Convergence in the context of series, especially a geometric series, refers to the behavior of the series as the number of terms tends to infinity. When we deal with infinite series, it's crucial to determine whether they add up to a finite number—this is known as convergence. For a geometric series to converge, the absolute value of its common ratio \(|r|\) must be less than 1. This condition ensures that the added terms decrease in value, steering closer to zero, and thus the sum approaches a fixed finite limit.

• If \(|r| < 1\), each subsequent term becomes smaller, making the series converge.
• If \(|r| \geq 1\), the terms do not decrease consistently, leading to divergence.

In our exercise, the geometric series has a common ratio of 0.1, which satisfies the convergence criteria, as \(|0.1| < 1\). Hence, this series converges to a particular sum.

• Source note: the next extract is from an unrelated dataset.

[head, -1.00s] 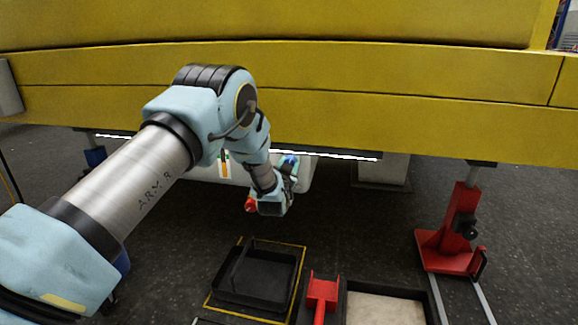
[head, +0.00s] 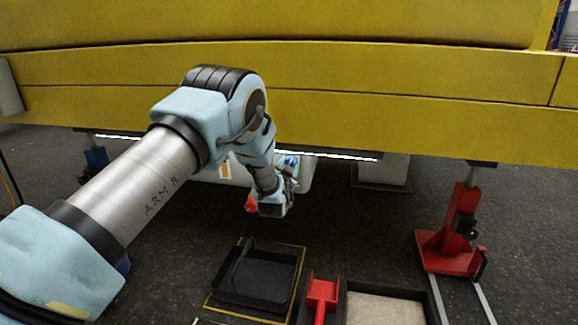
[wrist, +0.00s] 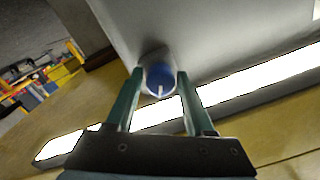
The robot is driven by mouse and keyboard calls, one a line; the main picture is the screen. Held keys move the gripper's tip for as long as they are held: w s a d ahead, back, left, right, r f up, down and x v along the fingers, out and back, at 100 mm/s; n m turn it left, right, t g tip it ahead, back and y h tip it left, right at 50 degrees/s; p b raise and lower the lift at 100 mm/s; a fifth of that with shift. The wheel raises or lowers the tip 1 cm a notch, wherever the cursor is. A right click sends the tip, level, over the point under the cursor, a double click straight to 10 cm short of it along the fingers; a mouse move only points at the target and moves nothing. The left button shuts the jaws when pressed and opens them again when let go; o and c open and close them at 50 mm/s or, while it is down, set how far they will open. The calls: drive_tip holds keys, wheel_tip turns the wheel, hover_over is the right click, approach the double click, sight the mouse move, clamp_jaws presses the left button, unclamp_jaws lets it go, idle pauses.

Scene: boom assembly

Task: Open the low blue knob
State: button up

An infinite series is essentially the sum of infinitely many terms. In mathematical terms, it's denoted with the summation symbol and limits extending infinitely. Understanding infinite series involves analyzing if adding an infinite number of terms leads to a meaningful result, such as a specific number.
In our example, \[\sum_{k=1}^{\infty}(0.1)^{k}\]represents a geometric series that includes an unbounded number of terms. Unlike finite series that stop at a certain number of terms, infinite series require the understanding of convergence to conclude about their sums. Infinite series can behave differently depending on the value of their terms:

• They converge to a number when the terms shrink towards zero.
• They diverge when the terms remain significant or grow larger.

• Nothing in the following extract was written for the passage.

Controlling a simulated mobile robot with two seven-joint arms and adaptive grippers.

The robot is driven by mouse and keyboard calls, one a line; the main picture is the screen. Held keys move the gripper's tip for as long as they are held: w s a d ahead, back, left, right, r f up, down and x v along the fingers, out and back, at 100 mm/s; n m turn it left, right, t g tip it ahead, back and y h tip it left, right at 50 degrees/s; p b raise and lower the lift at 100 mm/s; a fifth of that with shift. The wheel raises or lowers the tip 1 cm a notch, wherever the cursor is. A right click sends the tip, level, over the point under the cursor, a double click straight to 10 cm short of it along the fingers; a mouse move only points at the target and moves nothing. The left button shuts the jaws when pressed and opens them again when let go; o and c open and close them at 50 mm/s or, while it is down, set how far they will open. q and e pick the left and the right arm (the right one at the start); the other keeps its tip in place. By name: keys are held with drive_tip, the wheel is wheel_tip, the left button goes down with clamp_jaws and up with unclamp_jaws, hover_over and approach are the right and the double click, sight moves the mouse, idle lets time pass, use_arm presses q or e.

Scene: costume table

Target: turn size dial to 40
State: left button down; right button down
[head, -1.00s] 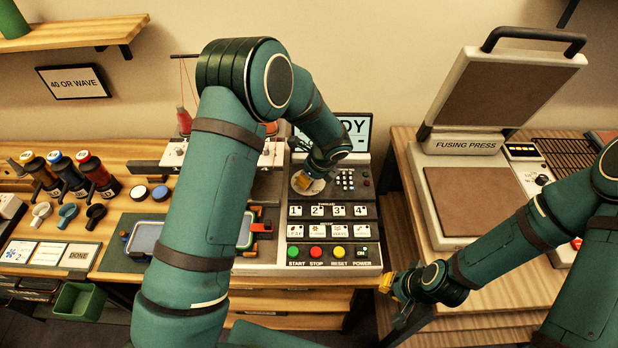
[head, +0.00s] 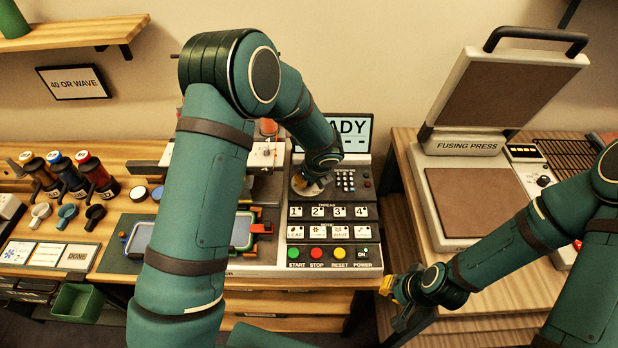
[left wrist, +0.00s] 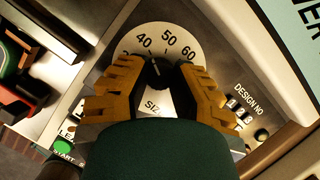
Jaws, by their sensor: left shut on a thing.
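The size dial (left wrist: 185,48) is a white disc printed 40, 50 and 60 in the left wrist view. Its dark knob (left wrist: 157,75) is at the centre, with a pale pointer mark aimed between 40 and 50. My left gripper (left wrist: 159,72) is shut on the knob, one yellow finger on each side. In the head view my left gripper (head: 309,188) is at the dial on the upper left of the control panel (head: 333,270), and mostly hides it. My right gripper (head: 390,288) hangs in front of the table edge, away from the dial; its finger gap is unclear.
Thread buttons (head: 327,212) and coloured buttons (head: 316,253) lie in front. A fusing press (head: 470,200) stands open at right. A sign (head: 73,82) reads "40 OR WAVE".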

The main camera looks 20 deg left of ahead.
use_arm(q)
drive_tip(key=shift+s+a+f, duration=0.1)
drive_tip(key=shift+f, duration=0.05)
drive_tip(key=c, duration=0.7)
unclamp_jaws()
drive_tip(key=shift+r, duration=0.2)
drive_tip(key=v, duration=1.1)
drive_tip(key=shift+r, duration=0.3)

For successful convergence analysis of an infinite series, identifying the series type and the common ratio in geometric series, like in this case, is crucial.

The sum of an infinite series, when it converges, can often be found using specific formulas depending on the type of series. For geometric series, this calculation has a straightforward process. Once convergence is confirmed, we can use the formula:\[S = \frac{a}{1-r}\]where \(a\) is the first term, and \(r\) is the common ratio.

• It's imperative that \(|r|<1\) for the formula to apply as only under this condition the series converges.
• This formula simplifies the process by providing a direct means to find the sum without manual addition of terms.

Using this formula for our series, where the first term \(a\) is 0.1 and the common ratio \(r\) is 0.1, the sum can be calculated directly:\[S = \frac{0.1}{1 - 0.1} = \frac{0.1}{0.9} = \frac{1}{9}\]This result, \(\frac{1}{9}\), represents the sum of an infinite sequence of diminishing terms. It underscores how even an infinite series can converge to a specific value under the right conditions.